Стихи
Опубликовано в журнале Континент, номер 125, 2005
Ербол ЖУМАГУЛОВ — родился в 1981 г. в Алма-Ате (ныне — Алматы). Подростком профессионально занимался футболом. Журналист, корреспондент Британского института по освещению войны и мира (IWPR), публиковался в прессе постсоветских государств, Великобритании (IWPR, BBC), Германии, США и Франции. Помощник PR-менеджера в компании “РостАгроЭкспорт” (“Клинике д-ра Александрова”).
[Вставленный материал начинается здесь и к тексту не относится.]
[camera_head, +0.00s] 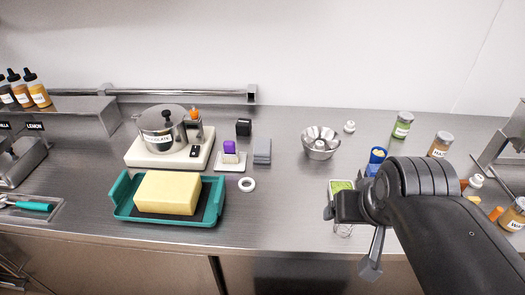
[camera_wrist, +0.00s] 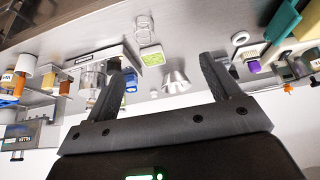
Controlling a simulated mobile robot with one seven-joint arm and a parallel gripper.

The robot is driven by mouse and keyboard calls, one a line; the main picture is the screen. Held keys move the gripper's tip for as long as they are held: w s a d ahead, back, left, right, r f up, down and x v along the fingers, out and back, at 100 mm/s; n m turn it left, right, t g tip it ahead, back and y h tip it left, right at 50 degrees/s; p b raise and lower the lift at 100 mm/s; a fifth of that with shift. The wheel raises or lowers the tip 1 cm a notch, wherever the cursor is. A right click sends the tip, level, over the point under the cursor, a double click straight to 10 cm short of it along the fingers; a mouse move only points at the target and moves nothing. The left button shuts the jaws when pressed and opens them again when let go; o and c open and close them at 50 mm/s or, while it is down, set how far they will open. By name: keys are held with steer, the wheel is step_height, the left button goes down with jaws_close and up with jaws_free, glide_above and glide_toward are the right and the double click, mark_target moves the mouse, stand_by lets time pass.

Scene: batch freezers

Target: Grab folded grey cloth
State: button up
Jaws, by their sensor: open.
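The folded grey cloth (camera_head: 262,151) lies on the steel counter in the head view, a small stacked grey block right of a white tray with a purple-topped item. In the wrist view I cannot clearly tell the cloth apart. My gripper (camera_wrist: 162,68) is open and empty, its two black fingers spread wide in the wrist view. In the head view my arm reaches in from the right. The gripper is near the counter's front edge, well to the right of the cloth and apart from it.
A white ring (camera_head: 247,184) lies in front of the cloth. A black box (camera_head: 243,127) is behind it. A teal tray (camera_head: 122,204) with a yellow block is at front left.

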Как поэт публиковался в казахстанской периодике, в московских журналах “Знамя”, “Дружба народов”, “Молодость”, в сборниках “Антология новейшей русской поэзии” (Москва, 2004), “Московская кухня” (Петербург, 2005) и др. В соавторстве вышли книги стихов “Стихи.RU”, “Московская кухня”. Лауреат конкурса “Казахстанская современная литература” фонда “Сорос-Казахстан” в номинациях “Поэзия” и “Эссеистика” (2000), международного сетевого конкурса “Магия твердых форм и свободы” в номинациях “Триолет” (2002) и “Верлибр” (2003). Премия журнала “Русский переплет” (2004) в номинации “Поэзия”. Участвовал в 4 Форуме молодых писателей России. Живет в Москве.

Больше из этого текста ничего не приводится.